__Exercise goal__.
Reproduce exactly the lines below from the one containing "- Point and" through the one containing "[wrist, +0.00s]", including both, and nothing else.

Records of robot tool calls
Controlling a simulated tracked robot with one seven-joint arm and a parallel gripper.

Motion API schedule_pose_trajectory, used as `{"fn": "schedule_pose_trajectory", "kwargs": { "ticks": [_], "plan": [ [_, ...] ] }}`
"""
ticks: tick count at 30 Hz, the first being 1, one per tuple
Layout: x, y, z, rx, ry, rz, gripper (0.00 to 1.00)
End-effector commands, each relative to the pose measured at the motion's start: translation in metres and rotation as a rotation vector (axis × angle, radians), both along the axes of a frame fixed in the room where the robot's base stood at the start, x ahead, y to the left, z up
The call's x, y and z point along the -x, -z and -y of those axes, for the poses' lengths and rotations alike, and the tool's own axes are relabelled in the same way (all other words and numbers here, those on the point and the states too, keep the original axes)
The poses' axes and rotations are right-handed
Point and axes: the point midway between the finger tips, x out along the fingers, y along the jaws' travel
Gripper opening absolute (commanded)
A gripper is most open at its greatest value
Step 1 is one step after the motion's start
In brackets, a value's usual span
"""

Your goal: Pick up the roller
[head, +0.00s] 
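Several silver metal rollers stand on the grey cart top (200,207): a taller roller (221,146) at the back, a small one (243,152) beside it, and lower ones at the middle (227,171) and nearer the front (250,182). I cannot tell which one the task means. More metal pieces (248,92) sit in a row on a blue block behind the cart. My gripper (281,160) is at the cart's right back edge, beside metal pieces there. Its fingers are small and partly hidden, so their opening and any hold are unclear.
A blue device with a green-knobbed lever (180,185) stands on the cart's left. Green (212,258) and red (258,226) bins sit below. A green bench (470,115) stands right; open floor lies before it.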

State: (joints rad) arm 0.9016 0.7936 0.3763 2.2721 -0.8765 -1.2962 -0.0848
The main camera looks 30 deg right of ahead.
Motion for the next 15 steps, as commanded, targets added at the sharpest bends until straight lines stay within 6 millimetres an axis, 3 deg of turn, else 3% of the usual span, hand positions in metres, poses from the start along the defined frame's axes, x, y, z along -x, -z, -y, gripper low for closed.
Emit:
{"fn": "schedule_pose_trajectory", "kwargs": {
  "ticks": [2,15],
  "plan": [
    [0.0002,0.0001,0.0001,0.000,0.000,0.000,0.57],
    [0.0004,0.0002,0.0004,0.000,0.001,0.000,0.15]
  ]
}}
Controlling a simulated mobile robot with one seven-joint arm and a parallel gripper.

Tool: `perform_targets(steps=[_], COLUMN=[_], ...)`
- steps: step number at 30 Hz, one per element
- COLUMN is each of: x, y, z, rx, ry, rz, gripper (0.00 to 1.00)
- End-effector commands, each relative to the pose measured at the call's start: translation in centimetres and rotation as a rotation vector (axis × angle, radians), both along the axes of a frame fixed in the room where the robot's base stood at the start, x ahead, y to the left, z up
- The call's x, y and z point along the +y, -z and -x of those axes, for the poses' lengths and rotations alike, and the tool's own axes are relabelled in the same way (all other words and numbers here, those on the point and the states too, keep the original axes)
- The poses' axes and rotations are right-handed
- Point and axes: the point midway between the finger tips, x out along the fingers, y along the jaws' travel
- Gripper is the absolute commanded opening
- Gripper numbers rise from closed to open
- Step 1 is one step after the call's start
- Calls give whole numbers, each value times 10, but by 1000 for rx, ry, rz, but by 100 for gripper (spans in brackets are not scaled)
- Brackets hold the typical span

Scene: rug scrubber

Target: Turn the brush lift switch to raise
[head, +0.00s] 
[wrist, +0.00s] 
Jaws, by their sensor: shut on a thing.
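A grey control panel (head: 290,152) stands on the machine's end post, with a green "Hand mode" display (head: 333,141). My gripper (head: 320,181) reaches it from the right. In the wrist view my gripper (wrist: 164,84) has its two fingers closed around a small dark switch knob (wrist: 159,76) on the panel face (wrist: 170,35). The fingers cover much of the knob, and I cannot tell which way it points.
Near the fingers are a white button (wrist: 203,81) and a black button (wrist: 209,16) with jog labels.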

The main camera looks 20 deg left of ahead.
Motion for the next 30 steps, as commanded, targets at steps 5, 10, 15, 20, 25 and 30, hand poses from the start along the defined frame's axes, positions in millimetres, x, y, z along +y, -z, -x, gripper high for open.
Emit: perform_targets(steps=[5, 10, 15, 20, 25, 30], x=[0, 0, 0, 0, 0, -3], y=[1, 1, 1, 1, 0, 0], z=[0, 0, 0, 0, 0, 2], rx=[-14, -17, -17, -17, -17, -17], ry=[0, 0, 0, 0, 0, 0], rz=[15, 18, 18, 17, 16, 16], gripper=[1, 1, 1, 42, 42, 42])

__Full output__.
- Point and axes: the point midway between the finger tips, x out along the fingers, y along the jaws' travel
- Gripper is the absolute commanded opening
- Gripper numbers rise from closed to open
- Step 1 is one step after the call's start
- Calls give whole numbers, each value times 10, but by 1000 for rx, ry, rz, but by 100 for gripper (spans in brackets are not scaled)
- Brackets hold the typical span

Scene: rug scrubber

Target: Turn the brush lift switch to raise
[head, +0.00s] 
[wrist, +0.00s] 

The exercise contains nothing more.